Information provided

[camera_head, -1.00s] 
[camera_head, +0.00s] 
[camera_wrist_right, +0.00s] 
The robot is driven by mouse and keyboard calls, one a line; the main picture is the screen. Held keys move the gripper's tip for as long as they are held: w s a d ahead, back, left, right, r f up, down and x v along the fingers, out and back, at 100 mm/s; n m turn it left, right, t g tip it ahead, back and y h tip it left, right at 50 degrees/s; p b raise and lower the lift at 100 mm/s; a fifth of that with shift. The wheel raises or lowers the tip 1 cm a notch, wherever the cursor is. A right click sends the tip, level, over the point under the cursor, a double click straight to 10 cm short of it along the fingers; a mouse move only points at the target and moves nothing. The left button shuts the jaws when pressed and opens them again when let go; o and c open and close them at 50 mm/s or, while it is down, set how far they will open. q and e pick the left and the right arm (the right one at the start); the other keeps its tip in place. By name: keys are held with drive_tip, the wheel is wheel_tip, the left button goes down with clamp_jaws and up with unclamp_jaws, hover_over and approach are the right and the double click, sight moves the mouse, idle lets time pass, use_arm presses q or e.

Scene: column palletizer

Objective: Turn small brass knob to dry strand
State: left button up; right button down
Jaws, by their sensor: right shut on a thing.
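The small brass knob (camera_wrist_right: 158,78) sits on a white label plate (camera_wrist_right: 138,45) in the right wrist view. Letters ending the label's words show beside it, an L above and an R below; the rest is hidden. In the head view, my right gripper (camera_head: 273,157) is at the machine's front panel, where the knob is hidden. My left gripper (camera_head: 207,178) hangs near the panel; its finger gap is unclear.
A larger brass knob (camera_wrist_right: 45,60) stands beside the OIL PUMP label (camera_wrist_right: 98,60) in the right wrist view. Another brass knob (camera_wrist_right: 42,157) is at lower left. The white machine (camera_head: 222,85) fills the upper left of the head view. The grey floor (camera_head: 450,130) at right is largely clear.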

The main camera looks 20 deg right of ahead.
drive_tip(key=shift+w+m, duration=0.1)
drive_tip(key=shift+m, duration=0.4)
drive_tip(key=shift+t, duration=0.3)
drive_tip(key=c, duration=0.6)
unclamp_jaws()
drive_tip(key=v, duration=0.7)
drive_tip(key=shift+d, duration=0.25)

Goal
Reproduce, please, the lines of the material from its first line down to the line containing "State: left button up; right button down", keeping both ends and nothing beyond them.

Result below
[camera_head, -1.00s] 
[camera_head, +0.00s] 
[camera_wrist_right, +0.00s] 
The robot is driven by mouse and keyboard calls, one a line; the main picture is the screen. Held keys move the gripper's tip for as long as they are held: w s a d ahead, back, left, right, r f up, down and x v along the fingers, out and back, at 100 mm/s; n m turn it left, right, t g tip it ahead, back and y h tip it left, right at 50 degrees/s; p b raise and lower the lift at 100 mm/s; a fifth of that with shift. The wheel raises or lowers the tip 1 cm a notch, wherever the cursor is. A right click sends the tip, level, over the point under the cursor, a double click straight to 10 cm short of it along the fingers; a mouse move only points at the target and moves nothing. The left button shuts the jaws when pressed and opens them again when let go; o and c open and close them at 50 mm/s or, while it is down, set how far they will open. q and e pick the left and the right arm (the right one at the start); the other keeps its tip in place. By name: keys are held with drive_tip, the wheel is wheel_tip, the left button goes down with clamp_jaws and up with unclamp_jaws, hover_over and approach are the right and the double click, sight moves the mouse, idle lets time pass, use_arm presses q or e.

Scene: column palletizer

Objective: Turn small brass knob to dry strand
State: left button up; right button down

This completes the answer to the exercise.